Exemples  :  – De quelques difficultés à utiliser l’échelle à mesurer le poids de la grâce  – Des errances en atoll qui nous séparent d’un calendrier mondial de la tolérance  – Du bon humour dans ses rapports avec le mauvais goût, et inversement  – Des livres monstres   – D’une tératologie poétique, et de ses rapports avec l’autre  – Prolégomènes à une étude comparative du degré de sérieux dans les monochromes pour rire et les autres  – Eléments pour une nouvelle déclinaison du Déclin du mensonge  – Des illustrateurs traîtres  – Une couche d’infra-mince ?  – De quelques récents progrès dans le traitement des allergies à la réalité  – Des cabrioles macabres  – De la mystification envisagée comme un nouvel bel art   – De l’exploitation des mines de rien  – Au delà du principe de l’Impossible  – Du cameléonisme, honni ou pas  – Promenades du paon en dehors de la zoologie  – Continuations de l’or  – Le chamboultou de la pensée en C (comme Contemporaine)  – Pataprolégomènes à la ‘pata-‘pataphysique  – L’art est l’oxygène de l’âme  – De l’impossibilité d’une photographie surréaliste et de son existence néanmoins  – Pourquoi les philosophes ne comprennent rien à l’art, et les artistes deux fois muets   – Tristes exotismes autistes, et les autres   
Comment ?
 : par tous les moyens, y compris et d’abord ceux qui sont tenus à grande mais peu respectueuse distance par les autoproclamés propriétaires de la pensée, comme récits fictifs, faux témoignages, pseudo-discours, simili-traités, aphorismes calembourés, « texticules », collages, dessins impossibles, gravures fantastiques, photos de ce qui n’existe pas, œuvres qui ne sont pas de l’art … 
Avec ? : des contributions volontaires de poètes-écrivains-artistes-philosophes contemporains – sans limitation d’âge, de sexe ou de nationalité – qui se reconnaissent dans cette manière modérément bonsensique de chercher la vérité, et des contributions involontaires, ramenées de nos incessantes explorations dans l’histoire oubliée de la sagesse-par-la-folie.
    Donc : une revue inclassable, faite d’éléments inclassables (plutôt très cassables), réfléchissant sur l’inclassable et se faisant le miroir de toute la création inclassable, d’aujourd’hui comme d’hier.
    Aspect : omelette norvégienne : extérieur XIXème, intérieur XXIème babélien, tous siècles convocables

 

 

N°2

 

Nouvelles-Hébrides …Un lecteur nous signale qu’il existe un archipel antipodique dont le nom ressemble étrangement au titre de notre revue.
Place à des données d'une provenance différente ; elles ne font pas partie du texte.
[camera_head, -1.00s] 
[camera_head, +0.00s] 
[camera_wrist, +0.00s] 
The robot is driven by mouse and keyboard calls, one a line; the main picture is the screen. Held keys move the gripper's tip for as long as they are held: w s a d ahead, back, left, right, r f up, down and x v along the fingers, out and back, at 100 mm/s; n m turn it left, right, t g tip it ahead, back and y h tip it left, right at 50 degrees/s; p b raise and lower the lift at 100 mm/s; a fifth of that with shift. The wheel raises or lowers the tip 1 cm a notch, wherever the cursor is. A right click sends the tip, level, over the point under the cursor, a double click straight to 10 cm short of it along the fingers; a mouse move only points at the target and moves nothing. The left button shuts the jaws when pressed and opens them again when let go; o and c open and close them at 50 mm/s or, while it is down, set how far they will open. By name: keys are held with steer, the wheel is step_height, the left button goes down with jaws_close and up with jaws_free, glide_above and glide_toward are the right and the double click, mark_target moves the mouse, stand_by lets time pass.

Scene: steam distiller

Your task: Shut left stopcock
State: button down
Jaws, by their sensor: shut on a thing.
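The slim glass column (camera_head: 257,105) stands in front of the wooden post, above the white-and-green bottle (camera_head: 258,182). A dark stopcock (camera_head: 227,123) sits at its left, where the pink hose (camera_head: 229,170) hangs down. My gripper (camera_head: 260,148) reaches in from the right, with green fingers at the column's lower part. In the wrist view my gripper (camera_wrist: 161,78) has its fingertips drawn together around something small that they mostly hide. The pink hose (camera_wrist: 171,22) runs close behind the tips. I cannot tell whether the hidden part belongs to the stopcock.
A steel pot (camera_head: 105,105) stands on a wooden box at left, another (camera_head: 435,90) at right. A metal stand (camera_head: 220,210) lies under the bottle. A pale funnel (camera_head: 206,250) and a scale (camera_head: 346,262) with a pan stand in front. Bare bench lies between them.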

Nous le remercions modérément de cette information exotique, car elle nous fait prendre conscience une fois de plus de certains trous noirs dans le gruyère doré de notre savoir. Quand même, discrètement, nous avons consulté Bobby (le petit Robert Dénompropr, un de nos meilleurs conseillers en matières de réalité) qui nous a donné sans délai quelques renseignements poétiques et néanmoins crédibles : elles sont dans la mer de Corail, en Océanie, une quarantaine dont douze principales qui comprennent du N. au S. les petites îles Torres, les îles Banks, Aurora, la grande île d’Esperitu Santo, Pentecôte, Malekula, Ambrym, Epi, Vaté, et plus au S. Erromango et Tanna, sont appelées désormais Vanuatu, et leurs 14 763 km2 sont habités par 142 630 personnes, des Mélanésiens wallisiens, des Tahitiens, des Néo-Calédoniens, des Vietnamiens, des Chinois et des Européens , qui, pour s’ignorer, s’insulter ou éventuellement s’entendre, dans le cadre d’une démocratie parlementaire, se servent du français, de l’anglais (off) ou du créole « bichelamar» ; au casino, ils jouent leur va-tout pour des vatu. Un livre sur l’art océanien montre des masques de là-bas, très beaux. Ç’a dû être un Ailleurs, vraiment, très loin de la vieille Europe, dans cette partie du monde qui est apparue longtemps comme le Nouveau Monde. Un pays où, sans doute, avant l’arrivée de nos calamiteux ancêtres, les gens étaient beaux, les corps colorés, la nature généreuse, la vie simple, le mystère partout, l’origine avant-hier.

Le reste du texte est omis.